Serena Williams takes her temper out in Tampax ads

Serena Williams Tampax adWhen Serena Williams unleashed her fury at a line judge at the U.S. Open earlier this month, her outburst became fodder for newspapers and magazines around the world. Now, her temper is about to be on display again for a Tampax print advertisement that features the tennis star trying to whack a ball into a woman dressed as Mother Nature.

Awkward timing on the part of Tampax? Or does the brand, which is owned by consumer-goods giant Procter & Gamble (PG), have a reason for running the ads after Williams unleashed on the court?

Perhaps a little bit of both. Tampax's ad campaign was well in the works before Williams threatened to shove a ball down the line judge's throat. The print campaign, which will run in magazines including People and Teen Vogue in October, required a significant lead time in order to make it into next month's issues, says David Bernens, a spokesman for the brand.

After the outburst, executives at the company "reassessed" the campaign in light of Williams' outburst and decided to go ahead with the ads anyway, says Bernens. "We made sure Serena was aware we were going to move forward, but there was never any discussion between us about it," he says.

After all, fiery tempers haven't stopped tennis stars from becoming effective spokespeople in the past, why should they now? John McEnroe, well known for his outbursts on the court, has served as a pitch man for products ranging from Nike in 1978 to the USTA last year.

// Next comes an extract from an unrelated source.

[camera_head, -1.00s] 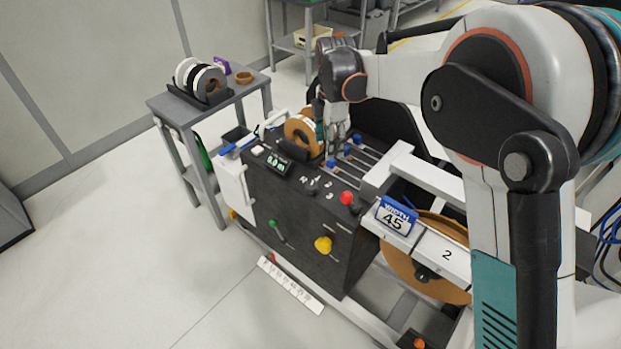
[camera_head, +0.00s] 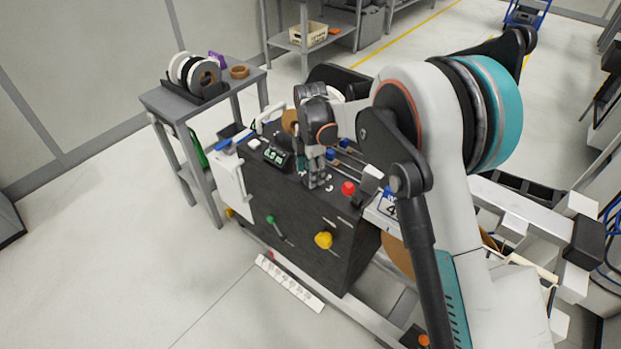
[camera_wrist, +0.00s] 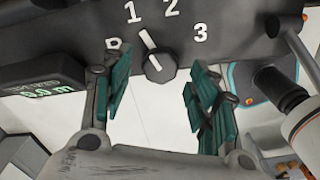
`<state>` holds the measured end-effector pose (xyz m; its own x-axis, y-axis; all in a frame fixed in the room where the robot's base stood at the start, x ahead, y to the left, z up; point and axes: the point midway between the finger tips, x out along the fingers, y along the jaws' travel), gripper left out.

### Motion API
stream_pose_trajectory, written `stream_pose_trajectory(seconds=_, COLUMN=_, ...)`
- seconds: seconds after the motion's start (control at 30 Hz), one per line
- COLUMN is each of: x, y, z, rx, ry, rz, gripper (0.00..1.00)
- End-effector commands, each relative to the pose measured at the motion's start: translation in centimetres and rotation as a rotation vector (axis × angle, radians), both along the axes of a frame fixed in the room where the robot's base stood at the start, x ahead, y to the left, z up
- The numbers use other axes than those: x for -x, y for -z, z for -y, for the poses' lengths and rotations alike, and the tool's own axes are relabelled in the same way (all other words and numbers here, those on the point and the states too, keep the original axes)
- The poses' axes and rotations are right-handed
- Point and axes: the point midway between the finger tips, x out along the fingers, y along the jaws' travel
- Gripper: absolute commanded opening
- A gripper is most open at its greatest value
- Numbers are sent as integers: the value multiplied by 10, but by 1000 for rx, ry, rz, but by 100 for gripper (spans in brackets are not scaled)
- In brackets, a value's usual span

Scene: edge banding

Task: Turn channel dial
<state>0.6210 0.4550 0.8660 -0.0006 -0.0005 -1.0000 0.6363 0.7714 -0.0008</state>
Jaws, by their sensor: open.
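The channel dial (camera_wrist: 157,64) is a dark round knob with a white pointer line, on the dark panel of the machine (camera_head: 290,232). Around it are white marks R, 1, 2 and 3; the pointer line points towards the 1. My gripper (camera_wrist: 156,60) is open, with one teal-padded finger on each side of the dial in the wrist view. No contact with the dial is visible.
A display with green digits (camera_head: 275,155) sits left of the dial. A red button (camera_head: 348,188) is close to its right. A yellow knob (camera_head: 323,240) and a green-tipped lever (camera_head: 272,220) are on the front face. A side table (camera_head: 165,105) holds rolls.

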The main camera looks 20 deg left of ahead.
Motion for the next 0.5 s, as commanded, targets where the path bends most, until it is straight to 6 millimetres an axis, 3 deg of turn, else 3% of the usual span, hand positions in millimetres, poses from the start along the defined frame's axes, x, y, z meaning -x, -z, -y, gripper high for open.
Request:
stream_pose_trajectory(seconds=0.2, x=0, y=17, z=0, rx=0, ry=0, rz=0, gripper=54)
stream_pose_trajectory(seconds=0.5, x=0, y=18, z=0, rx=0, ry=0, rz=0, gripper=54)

In some ways, Williams' outburst on the court, for which she issued an apology, plays into the message the Tampax campaign is seeking to get across to women. That message? Don't let "monthly visits" from Mother Nature get in your way. "She's a bold woman," says Bernens, adding that her bad temperament in the print ad "is all in fun."

Using humor may be the key to successfully turning around a negative celebrity incident, says Darin David, an account director for sports-marketing agency Millsport in Dallas. "There have been other instances when people have been able to play that off and make light of themselves," he says, pointing to Willie Nelson's campaign for H&R Block after his highly-publicized tax problems.

Yet there is a line between forgivable and endorsement-losing. Remember Michael Phelps' pot-smoking imbroglio earlier this year? That caused him to lose a renewal of his endorsement deal with Kellogg's, although the swimming champ did recently manage to re-sign with Speedo.

It might boil down to people forgetting the U.S. Open incident. "Everybody blows their top now and then, and people will leave it to that," says David. "She lost her head for a moment and she's still a great athlete."